I felt like the following probably didn't need that much explaining as we have all heard them before and they speak for themselves, but I thought they would be useful to list anyway:

Why do we eat such terrible and unhealthy food?
Why are most Westerners fat and eat pizza and hamburgers all the time (linked to above)?
Why are we so much less polite and without manners (highly ironic)?
Why do we have a 'Western smell' of body odour?
Why are we so open minded to sex and drugs?
Why do we not respect old people?


  1. i want to know a thing or two
    i am an indian
    alot of things that koreans think about foreigners, indians think about them too.
    is this a east west thing?
    having seeen the dramas and variety shows i get a feeling that what they show is not true korea its just a wisely thought and edited part of life in korea isn't it?
    i love the korea i have read about in history books not the dramas because that at a practical level looks artificial.
    i want to know what korea thinks about india, indians.
    you have lived there so does an average person in korea think of india as the country potrayed in slumdog millionare?
    the only thing i see on youtube is how racism is a big thing against foreigners in korea.
    so would an indian with good job and well to do family background be considered inferior just because he/she is dark skinned?

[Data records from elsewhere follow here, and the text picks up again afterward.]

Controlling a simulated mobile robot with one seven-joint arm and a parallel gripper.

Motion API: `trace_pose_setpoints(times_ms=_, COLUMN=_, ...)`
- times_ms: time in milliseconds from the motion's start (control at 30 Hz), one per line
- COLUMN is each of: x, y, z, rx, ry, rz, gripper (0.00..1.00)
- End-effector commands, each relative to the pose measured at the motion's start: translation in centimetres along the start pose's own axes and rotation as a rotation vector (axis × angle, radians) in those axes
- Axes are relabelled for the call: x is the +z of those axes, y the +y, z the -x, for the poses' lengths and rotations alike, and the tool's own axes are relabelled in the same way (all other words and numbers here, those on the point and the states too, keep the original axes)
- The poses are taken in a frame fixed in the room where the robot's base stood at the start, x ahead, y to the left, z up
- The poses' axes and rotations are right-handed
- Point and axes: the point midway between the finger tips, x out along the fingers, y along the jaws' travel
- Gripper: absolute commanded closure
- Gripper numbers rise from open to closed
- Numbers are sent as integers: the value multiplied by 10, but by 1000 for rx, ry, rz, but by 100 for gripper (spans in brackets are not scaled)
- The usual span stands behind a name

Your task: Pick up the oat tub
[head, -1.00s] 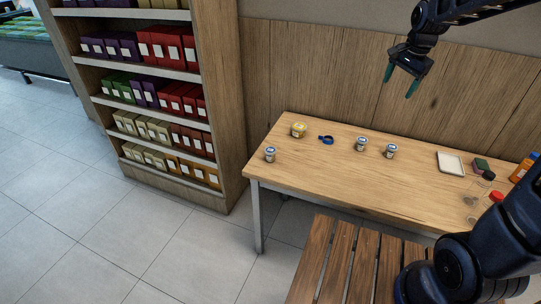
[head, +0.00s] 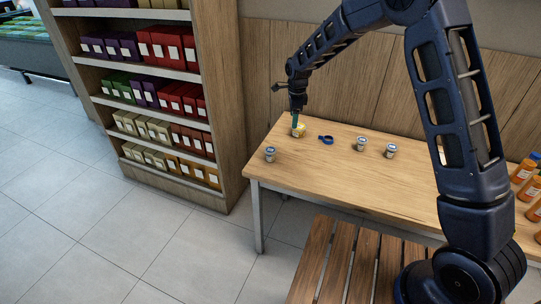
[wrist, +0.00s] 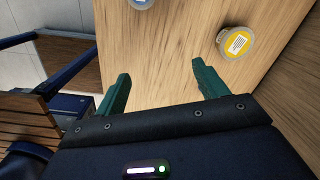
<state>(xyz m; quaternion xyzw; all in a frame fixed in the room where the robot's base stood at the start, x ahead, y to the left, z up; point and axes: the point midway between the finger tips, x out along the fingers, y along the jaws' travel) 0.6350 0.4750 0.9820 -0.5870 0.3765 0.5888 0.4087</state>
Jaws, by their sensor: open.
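A small tub with a yellow lid (head: 300,132) stands at the far left of the wooden table. Its label is too small to read, so I cannot tell whether it is the oat tub. My gripper (head: 296,124) is over that end of the table, pointing down and partly covering the yellow tub. In the wrist view my gripper (wrist: 161,72) is open and empty. The yellow-lidded tub (wrist: 236,43) lies beyond the right fingertip there, outside the gap. Three grey tubs with blue-and-white lids also stand on the table: one front left (head: 270,155), two near the middle (head: 361,144) (head: 391,151).
Orange bottles (head: 524,171) stand at the right end. A wooden wall rises behind the table (head: 330,190), a stocked shelf (head: 150,90) stands left, and a slatted bench (head: 330,265) is in front.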

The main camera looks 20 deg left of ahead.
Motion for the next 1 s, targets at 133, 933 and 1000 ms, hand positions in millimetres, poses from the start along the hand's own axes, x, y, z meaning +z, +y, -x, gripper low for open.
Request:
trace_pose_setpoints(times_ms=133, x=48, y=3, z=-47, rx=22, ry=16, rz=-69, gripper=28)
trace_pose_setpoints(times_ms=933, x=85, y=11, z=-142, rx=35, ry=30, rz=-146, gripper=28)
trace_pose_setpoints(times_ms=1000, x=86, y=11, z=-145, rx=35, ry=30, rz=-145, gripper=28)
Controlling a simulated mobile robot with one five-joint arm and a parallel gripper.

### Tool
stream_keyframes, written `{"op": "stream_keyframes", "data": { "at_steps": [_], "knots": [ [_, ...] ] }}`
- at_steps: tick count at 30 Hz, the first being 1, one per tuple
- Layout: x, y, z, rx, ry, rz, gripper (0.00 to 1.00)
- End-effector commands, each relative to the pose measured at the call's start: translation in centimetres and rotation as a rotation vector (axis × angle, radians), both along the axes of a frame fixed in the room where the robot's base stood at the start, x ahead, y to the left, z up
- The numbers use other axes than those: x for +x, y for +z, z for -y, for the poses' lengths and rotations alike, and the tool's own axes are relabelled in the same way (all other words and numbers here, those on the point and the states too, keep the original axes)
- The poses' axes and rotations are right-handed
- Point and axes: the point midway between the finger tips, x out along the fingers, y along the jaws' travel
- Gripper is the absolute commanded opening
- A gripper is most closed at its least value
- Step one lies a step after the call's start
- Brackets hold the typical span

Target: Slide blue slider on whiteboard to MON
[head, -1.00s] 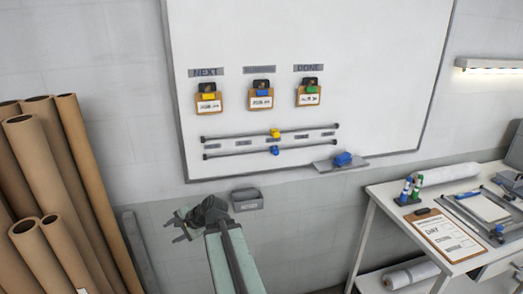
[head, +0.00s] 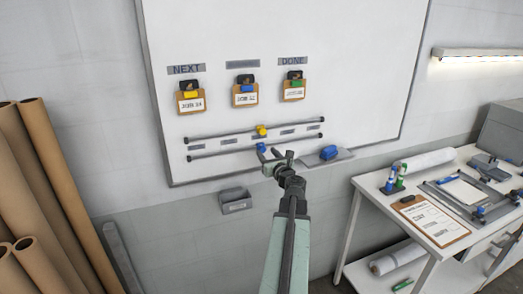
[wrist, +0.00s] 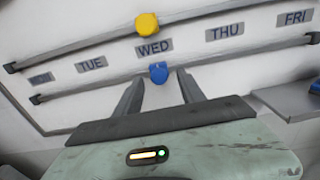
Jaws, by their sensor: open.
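The blue slider (head: 261,147) sits on the lower rail of the whiteboard (head: 300,50). In the wrist view the blue slider (wrist: 158,72) is below the WED label (wrist: 154,48). My gripper (head: 274,155) is open in front of the lower rail, its fingers (wrist: 160,82) on either side of the slider in the picture. I cannot tell whether they touch it. A label at the far left (wrist: 41,78), left of TUE (wrist: 91,64), is too blurred to read.
A yellow slider (wrist: 147,24) sits on the upper rail (wrist: 90,42), above WED. A ledge with a blue eraser (head: 329,152) is right of the rails. A grey wall bin (head: 235,201) is below the board. Brown paper rolls (head: 40,160) stand at left, a white table (head: 375,190) at right.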

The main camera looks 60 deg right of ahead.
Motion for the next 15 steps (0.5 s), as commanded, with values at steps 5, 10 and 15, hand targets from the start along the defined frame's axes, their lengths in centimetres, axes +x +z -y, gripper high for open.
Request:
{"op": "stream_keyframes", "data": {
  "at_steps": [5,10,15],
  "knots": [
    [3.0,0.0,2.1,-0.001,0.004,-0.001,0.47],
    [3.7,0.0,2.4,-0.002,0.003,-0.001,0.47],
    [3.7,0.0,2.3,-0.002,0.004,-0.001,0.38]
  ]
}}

    1. Yes they will consider you inferior, and unattractive, and they will move away if you sit down next to them on the bus.etc. Not everyone but the majority will react this way. Try not to take it personally, they have not yet adjusted to the influx of foreigners and therefore do not have the knowledge that what they're doing is rude and hurtful. The younger generations will probably treat you better and be curious about you. Also they will ask why you eat with your hands in India. This is what I've experienced as an Indian girl in Seoul.